I have a background in fine arts in painting and drawing, but began working in clay in 1995. Immediately I knew that I had found my medium because of the plasticity and potential of clay to take on almost any shape and texture. Working in three dimensions has added a complexity to my artwork that I enjoy. Instead of a flat surface that has a beginning and end, I now have 360 degrees to tell my story in and it flows naturally around the piece.
Many forms begin on the potter’s wheel. Once thrown, they can be altered or added to. At the leather hard stage the clay is perfect for leaving impressions. Working freehand, I will sketch in an image, then begin to carve the clay.

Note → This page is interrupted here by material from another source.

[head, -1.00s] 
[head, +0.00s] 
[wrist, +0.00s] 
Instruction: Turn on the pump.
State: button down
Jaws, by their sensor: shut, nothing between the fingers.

Outlining the image, taking areas of clay away to create shadows and deep lines, then putting in a background texture that will bring movement to my images are the moments I like best. The work and the clay are very fresh at this stage and this is the most enjoyable time for me. When the last firing reveals how the multi-layered glazes have pooled and run in the textured areas and what magic has happened in the transformation of the clay are the final pleasures of working in this medium.
My inspiration comes from Eastern and Asian paintings, calligraphy, and pottery. The natural forms of branches and leaves, as well as water and fish are images I use on my pottery. Clay is such a tactile medium and my goal is to make work that people will enjoy touching as well as contemplating and using. I want to make it really difficult for them to resist tracing the veins of a leaf or the scales of a fish with their fingers. I want to communicate the pleasure I experience in creating these works to others through the use of line and color and touch.
I am trying to make work that speaks to people with it’s beauty and it’s craftmanship. I love to talk about the techniques used and my inspiration when people want to know how a piece is made, but I expect that a work should resonate aesthetically all on its’ own and that is what I am aiming for.